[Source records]

"""

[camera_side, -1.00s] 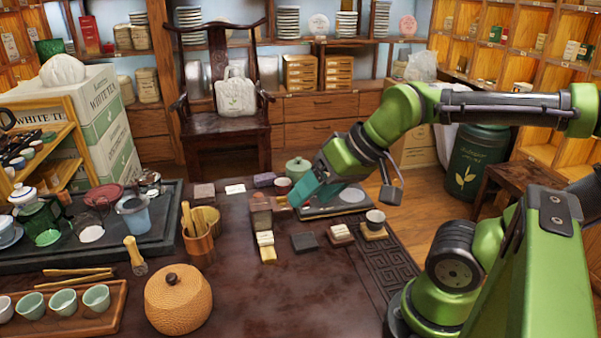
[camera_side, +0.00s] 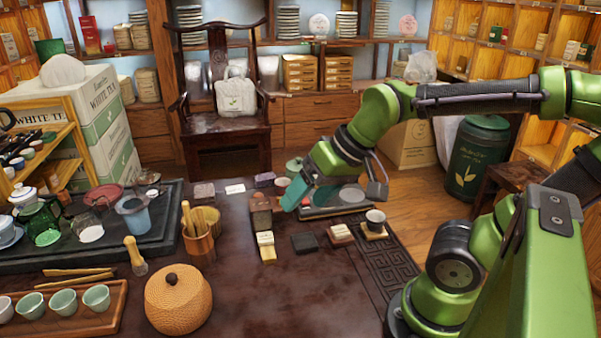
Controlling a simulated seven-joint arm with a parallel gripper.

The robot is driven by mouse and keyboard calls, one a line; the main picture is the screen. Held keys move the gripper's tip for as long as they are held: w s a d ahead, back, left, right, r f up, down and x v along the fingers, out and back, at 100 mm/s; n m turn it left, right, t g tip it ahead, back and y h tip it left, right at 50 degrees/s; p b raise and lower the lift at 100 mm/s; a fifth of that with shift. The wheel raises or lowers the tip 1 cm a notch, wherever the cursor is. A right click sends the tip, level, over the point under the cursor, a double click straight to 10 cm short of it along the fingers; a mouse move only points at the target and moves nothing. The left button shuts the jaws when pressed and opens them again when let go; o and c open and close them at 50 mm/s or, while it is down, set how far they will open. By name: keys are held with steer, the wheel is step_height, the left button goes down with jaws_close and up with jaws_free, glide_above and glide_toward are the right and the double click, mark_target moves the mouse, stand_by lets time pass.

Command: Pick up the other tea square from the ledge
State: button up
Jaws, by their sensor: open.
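My gripper (camera_side: 286,207) is open, its teal fingers pointing down and left, just right of a small brown stand (camera_side: 261,211). A brown square block shows at the top of this stand. Whether the fingertips touch it, I cannot tell. Pale wrapped tea squares (camera_side: 265,239) lie in front of the stand on a narrow light wooden strip. A dark square (camera_side: 305,243) lies flat to their right. Another pale-topped square (camera_side: 341,232) sits on a reddish-brown base further right. Which of these is the ledge is unclear.
A small cup (camera_side: 375,217) stands on a wooden coaster right of the squares. A dark tray (camera_side: 322,212) lies behind, under my arm. A tool cup (camera_side: 198,242) and a woven round jar (camera_side: 178,300) stand left. The table's front middle is clear.

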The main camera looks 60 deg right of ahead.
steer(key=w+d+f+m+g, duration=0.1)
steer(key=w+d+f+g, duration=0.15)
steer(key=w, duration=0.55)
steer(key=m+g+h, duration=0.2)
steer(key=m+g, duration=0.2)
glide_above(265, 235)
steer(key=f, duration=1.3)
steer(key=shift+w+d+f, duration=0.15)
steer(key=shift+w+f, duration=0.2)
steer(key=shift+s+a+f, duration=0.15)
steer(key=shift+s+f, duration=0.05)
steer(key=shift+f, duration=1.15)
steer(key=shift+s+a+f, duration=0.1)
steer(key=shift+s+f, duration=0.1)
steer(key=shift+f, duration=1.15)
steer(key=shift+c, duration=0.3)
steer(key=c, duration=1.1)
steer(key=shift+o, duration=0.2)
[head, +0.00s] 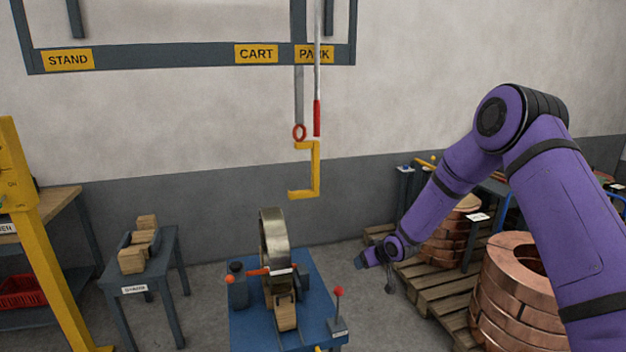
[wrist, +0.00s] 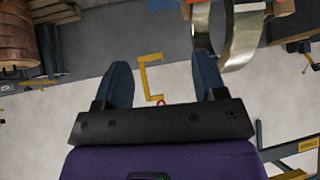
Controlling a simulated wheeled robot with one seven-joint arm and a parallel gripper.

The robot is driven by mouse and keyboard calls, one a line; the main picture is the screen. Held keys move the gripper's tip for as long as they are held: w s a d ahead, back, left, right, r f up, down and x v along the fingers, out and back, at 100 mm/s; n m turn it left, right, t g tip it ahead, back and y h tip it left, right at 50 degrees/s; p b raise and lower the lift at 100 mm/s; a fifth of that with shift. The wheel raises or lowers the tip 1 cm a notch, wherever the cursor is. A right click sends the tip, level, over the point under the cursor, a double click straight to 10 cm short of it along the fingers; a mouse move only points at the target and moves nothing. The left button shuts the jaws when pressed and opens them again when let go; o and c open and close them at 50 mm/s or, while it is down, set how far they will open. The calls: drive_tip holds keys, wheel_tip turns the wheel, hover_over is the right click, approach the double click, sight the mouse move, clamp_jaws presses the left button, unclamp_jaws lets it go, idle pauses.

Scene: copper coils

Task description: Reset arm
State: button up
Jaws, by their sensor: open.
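My gripper (head: 375,262) is at the end of my purple arm, in front of the pallet on the right of the head view. In the wrist view my gripper (wrist: 162,82) has its two dark fingers wide apart with nothing between them touching. A yellow C-shaped hook (head: 316,170) hangs in the middle of the head view below the PARK label, and in the wrist view the hook (wrist: 148,78) shows between the fingers, farther off. A metal coil ring (head: 273,245) stands upright on a blue cart (head: 245,322), left of my gripper.
Copper coils (head: 520,290) are stacked on a wooden pallet (head: 418,282) at the right, close to my arm. A small STAND table (head: 137,290) with wooden blocks is at the left. A yellow post (head: 50,255) stands at the far left. Floor shows between table and cart.

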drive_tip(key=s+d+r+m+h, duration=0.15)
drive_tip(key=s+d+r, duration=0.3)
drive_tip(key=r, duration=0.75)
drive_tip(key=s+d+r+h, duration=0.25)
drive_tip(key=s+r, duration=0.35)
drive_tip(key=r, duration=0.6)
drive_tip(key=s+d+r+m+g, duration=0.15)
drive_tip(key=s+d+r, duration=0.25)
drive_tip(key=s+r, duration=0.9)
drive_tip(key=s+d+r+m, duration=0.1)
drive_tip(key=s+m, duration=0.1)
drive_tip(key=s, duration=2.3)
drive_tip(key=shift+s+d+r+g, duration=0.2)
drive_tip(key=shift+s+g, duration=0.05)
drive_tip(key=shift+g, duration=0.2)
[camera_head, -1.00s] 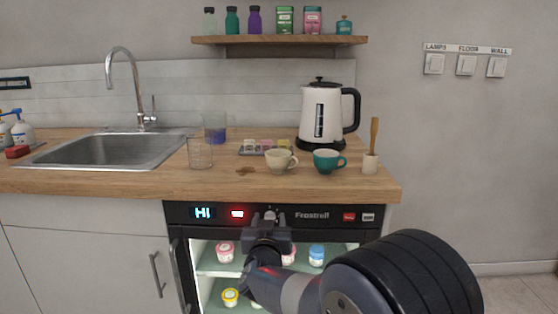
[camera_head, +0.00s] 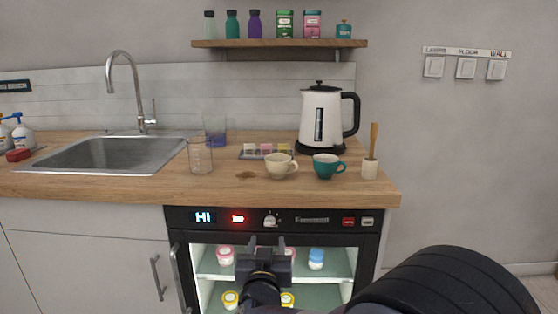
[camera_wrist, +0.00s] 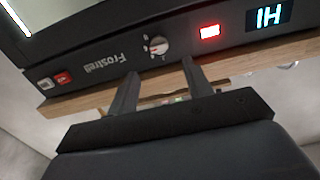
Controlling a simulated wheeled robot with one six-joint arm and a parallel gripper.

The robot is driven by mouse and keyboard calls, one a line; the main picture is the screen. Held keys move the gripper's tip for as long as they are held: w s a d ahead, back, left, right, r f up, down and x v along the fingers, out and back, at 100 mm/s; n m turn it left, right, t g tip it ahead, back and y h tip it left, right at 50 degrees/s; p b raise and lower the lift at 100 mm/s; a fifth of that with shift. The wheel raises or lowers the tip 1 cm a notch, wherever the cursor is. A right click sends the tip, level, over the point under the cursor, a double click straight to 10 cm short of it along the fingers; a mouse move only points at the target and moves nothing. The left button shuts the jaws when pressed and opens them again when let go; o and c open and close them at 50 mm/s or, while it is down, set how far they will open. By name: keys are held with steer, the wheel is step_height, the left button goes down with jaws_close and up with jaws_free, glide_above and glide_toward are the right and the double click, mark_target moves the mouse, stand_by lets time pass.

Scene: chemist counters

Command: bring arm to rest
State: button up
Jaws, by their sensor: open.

"""

AIM:
Repeat the records above exactly, leaving out the pictures.

WRITTEN SOLUTION:
[camera_side, -1.00s] 
[camera_side, +0.00s] 
Controlling a simulated seven-joint arm with a parallel gripper.

The robot is driven by mouse and keyboard calls, one a line; the main picture is the screen. Held keys move the gripper's tip for as long as they are held: w s a d ahead, back, left, right, r f up, down and x v along the fingers, out and back, at 100 mm/s; n m turn it left, right, t g tip it ahead, back and y h tip it left, right at 50 degrees/s; p b raise and lower the lift at 100 mm/s; a fifth of that with shift. The wheel raises or lowers the tip 1 cm a notch, wherever the cursor is. A right click sends the tip, level, over the point under the cursor, a double click straight to 10 cm short of it along the fingers; a mouse move only points at the target and moves nothing. The left button shuts the jaws when pressed and opens them again when let go; o and c open and close them at 50 mm/s or, while it is down, set how far they will open. By name: keys are held with steer, the wheel is step_height, the left button goes down with jaws_close and up with jaws_free, glide_above and glide_toward are the right and the double click, mark_target moves the mouse, stand_by lets time pass.

Command: Pick up the other tea square from the ledge
State: button up
Jaws, by their sensor: open.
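My gripper (camera_side: 286,207) is open, its teal fingers pointing down and left, just right of a small brown stand (camera_side: 261,211). A brown square block shows at the top of this stand. Whether the fingertips touch it, I cannot tell. Pale wrapped tea squares (camera_side: 265,239) lie in front of the stand on a narrow light wooden strip. A dark square (camera_side: 305,243) lies flat to their right. Another pale-topped square (camera_side: 341,232) sits on a reddish-brown base further right. Which of these is the ledge is unclear.
A small cup (camera_side: 375,217) stands on a wooden coaster right of the squares. A dark tray (camera_side: 322,212) lies behind, under my arm. A tool cup (camera_side: 198,242) and a woven round jar (camera_side: 178,300) stand left. The table's front middle is clear.

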The main camera looks 60 deg right of ahead.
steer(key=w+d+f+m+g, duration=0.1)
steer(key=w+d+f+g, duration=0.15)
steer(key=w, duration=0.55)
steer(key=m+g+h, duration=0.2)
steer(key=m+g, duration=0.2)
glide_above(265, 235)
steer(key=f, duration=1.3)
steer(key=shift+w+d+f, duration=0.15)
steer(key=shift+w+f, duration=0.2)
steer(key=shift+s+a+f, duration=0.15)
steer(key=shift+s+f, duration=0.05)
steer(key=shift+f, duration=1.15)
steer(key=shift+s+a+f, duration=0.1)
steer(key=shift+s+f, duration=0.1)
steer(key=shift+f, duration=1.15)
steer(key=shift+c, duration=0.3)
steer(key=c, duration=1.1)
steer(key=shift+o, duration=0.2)
[head, +0.00s] 
[wrist, +0.00s] 
Controlling a simulated wheeled robot with one seven-joint arm and a parallel gripper.

The robot is driven by mouse and keyboard calls, one a line; the main picture is the screen. Held keys move the gripper's tip for as long as they are held: w s a d ahead, back, left, right, r f up, down and x v along the fingers, out and back, at 100 mm/s; n m turn it left, right, t g tip it ahead, back and y h tip it left, right at 50 degrees/s; p b raise and lower the lift at 100 mm/s; a fifth of that with shift. The wheel raises or lowers the tip 1 cm a notch, wherever the cursor is. A right click sends the tip, level, over the point under the cursor, a double click straight to 10 cm short of it along the fingers; a mouse move only points at the target and moves nothing. The left button shuts the jaws when pressed and opens them again when let go; o and c open and close them at 50 mm/s or, while it is down, set how far they will open. The calls: drive_tip holds keys, wheel_tip turns the wheel, hover_over is the right click, approach the double click, sight the mouse move, clamp_jaws presses the left button, unclamp_jaws lets it go, idle pauses.

Scene: copper coils

Task description: Reset arm
State: button up
Jaws, by their sensor: open.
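My gripper (head: 375,262) is at the end of my purple arm, in front of the pallet on the right of the head view. In the wrist view my gripper (wrist: 162,82) has its two dark fingers wide apart with nothing between them touching. A yellow C-shaped hook (head: 316,170) hangs in the middle of the head view below the PARK label, and in the wrist view the hook (wrist: 148,78) shows between the fingers, farther off. A metal coil ring (head: 273,245) stands upright on a blue cart (head: 245,322), left of my gripper.
Copper coils (head: 520,290) are stacked on a wooden pallet (head: 418,282) at the right, close to my arm. A small STAND table (head: 137,290) with wooden blocks is at the left. A yellow post (head: 50,255) stands at the far left. Floor shows between table and cart.

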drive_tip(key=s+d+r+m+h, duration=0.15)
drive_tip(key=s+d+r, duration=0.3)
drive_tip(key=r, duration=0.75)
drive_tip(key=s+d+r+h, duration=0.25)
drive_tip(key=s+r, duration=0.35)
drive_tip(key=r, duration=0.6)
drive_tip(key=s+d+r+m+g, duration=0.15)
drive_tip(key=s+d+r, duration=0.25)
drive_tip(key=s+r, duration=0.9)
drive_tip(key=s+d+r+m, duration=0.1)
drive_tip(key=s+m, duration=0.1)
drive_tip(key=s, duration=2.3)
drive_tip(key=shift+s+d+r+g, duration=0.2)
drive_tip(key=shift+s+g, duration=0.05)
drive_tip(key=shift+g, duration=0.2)
[camera_head, -1.00s] 
[camera_head, +0.00s] 
[camera_wrist, +0.00s] 
Controlling a simulated wheeled robot with one six-joint arm and a parallel gripper.

The robot is driven by mouse and keyboard calls, one a line; the main picture is the screen. Held keys move the gripper's tip for as long as they are held: w s a d ahead, back, left, right, r f up, down and x v along the fingers, out and back, at 100 mm/s; n m turn it left, right, t g tip it ahead, back and y h tip it left, right at 50 degrees/s; p b raise and lower the lift at 100 mm/s; a fifth of that with shift. The wheel raises or lowers the tip 1 cm a notch, wherever the cursor is. A right click sends the tip, level, over the point under the cursor, a double click straight to 10 cm short of it along the fingers; a mouse move only points at the target and moves nothing. The left button shuts the jaws when pressed and opens them again when let go; o and c open and close them at 50 mm/s or, while it is down, set how far they will open. By name: keys are held with steer, the wheel is step_height, the left button goes down with jaws_close and up with jaws_free, glide_above and glide_toward are the right and the double click, mark_target moves the mouse, stand_by lets time pass.

Scene: chemist counters

Command: bring arm to rest
State: button up
Jaws, by their sensor: open.

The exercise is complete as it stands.